DATASET EXCERPT:
※

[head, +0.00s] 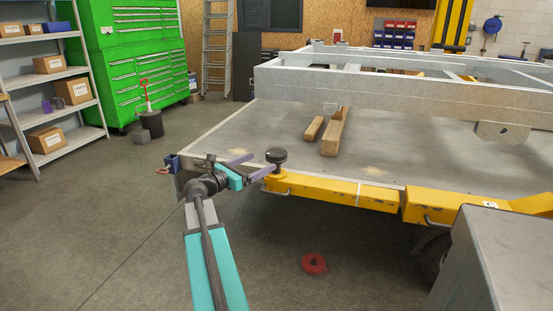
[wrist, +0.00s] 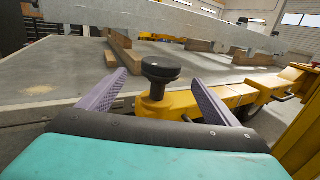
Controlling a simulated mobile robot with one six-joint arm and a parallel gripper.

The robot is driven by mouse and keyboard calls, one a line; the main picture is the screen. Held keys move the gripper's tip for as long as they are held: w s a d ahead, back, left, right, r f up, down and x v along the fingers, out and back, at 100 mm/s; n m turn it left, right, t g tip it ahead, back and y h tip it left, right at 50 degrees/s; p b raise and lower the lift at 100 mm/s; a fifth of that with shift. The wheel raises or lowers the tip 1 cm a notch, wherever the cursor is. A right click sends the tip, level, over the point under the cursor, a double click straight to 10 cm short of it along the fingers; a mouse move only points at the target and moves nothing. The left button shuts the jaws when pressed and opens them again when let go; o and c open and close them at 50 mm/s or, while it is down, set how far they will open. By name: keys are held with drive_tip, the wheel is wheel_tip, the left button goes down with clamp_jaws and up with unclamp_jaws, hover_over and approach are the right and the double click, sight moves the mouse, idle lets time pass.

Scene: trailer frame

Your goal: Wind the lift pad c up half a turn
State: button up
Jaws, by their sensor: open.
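The lift pad (head: 277,155) is a round black disc on a short dark stem. It stands upright on the end of a yellow lift arm (head: 330,192) at the near edge of the platform. In the wrist view the pad (wrist: 161,68) sits ahead, between the two purple fingers. My gripper (head: 251,165) is open, its fingers spread to either side of the pad, with a gap to it on both sides. In the wrist view the gripper (wrist: 155,88) holds nothing. I see no letter on this pad.
A grey trailer frame (head: 400,95) spans the platform behind the pad, with wooden blocks (head: 332,138) beneath it. A red disc (head: 314,263) lies on the floor. A grey box-like body (head: 495,262) stands at lower right.

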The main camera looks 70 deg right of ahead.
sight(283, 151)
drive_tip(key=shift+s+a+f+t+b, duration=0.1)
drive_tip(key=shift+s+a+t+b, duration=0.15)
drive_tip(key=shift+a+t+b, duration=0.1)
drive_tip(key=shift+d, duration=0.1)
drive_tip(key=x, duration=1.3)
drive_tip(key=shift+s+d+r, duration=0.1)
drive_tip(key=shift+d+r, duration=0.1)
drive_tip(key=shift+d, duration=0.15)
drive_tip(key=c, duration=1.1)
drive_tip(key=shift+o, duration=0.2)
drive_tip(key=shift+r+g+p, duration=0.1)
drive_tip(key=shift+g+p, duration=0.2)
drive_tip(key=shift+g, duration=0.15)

※

EXERCISE: The material above holds pictures; copy everything else in it exactly.

RESULT:
[head, +0.00s] 
[wrist, +0.00s] 
Controlling a simulated mobile robot with one six-joint arm and a parallel gripper.

The robot is driven by mouse and keyboard calls, one a line; the main picture is the screen. Held keys move the gripper's tip for as long as they are held: w s a d ahead, back, left, right, r f up, down and x v along the fingers, out and back, at 100 mm/s; n m turn it left, right, t g tip it ahead, back and y h tip it left, right at 50 degrees/s; p b raise and lower the lift at 100 mm/s; a fifth of that with shift. The wheel raises or lowers the tip 1 cm a notch, wherever the cursor is. A right click sends the tip, level, over the point under the cursor, a double click straight to 10 cm short of it along the fingers; a mouse move only points at the target and moves nothing. The left button shuts the jaws when pressed and opens them again when let go; o and c open and close them at 50 mm/s or, while it is down, set how far they will open. By name: keys are held with drive_tip, the wheel is wheel_tip, the left button goes down with clamp_jaws and up with unclamp_jaws, hover_over and approach are the right and the double click, sight moves the mouse, idle lets time pass.

Scene: trailer frame

Your goal: Wind the lift pad c up half a turn
State: button up
Jaws, by their sensor: open.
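The lift pad (head: 277,155) is a round black disc on a short dark stem. It stands upright on the end of a yellow lift arm (head: 330,192) at the near edge of the platform. In the wrist view the pad (wrist: 161,68) sits ahead, between the two purple fingers. My gripper (head: 251,165) is open, its fingers spread to either side of the pad, with a gap to it on both sides. In the wrist view the gripper (wrist: 155,88) holds nothing. I see no letter on this pad.
A grey trailer frame (head: 400,95) spans the platform behind the pad, with wooden blocks (head: 332,138) beneath it. A red disc (head: 314,263) lies on the floor. A grey box-like body (head: 495,262) stands at lower right.

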The main camera looks 70 deg right of ahead.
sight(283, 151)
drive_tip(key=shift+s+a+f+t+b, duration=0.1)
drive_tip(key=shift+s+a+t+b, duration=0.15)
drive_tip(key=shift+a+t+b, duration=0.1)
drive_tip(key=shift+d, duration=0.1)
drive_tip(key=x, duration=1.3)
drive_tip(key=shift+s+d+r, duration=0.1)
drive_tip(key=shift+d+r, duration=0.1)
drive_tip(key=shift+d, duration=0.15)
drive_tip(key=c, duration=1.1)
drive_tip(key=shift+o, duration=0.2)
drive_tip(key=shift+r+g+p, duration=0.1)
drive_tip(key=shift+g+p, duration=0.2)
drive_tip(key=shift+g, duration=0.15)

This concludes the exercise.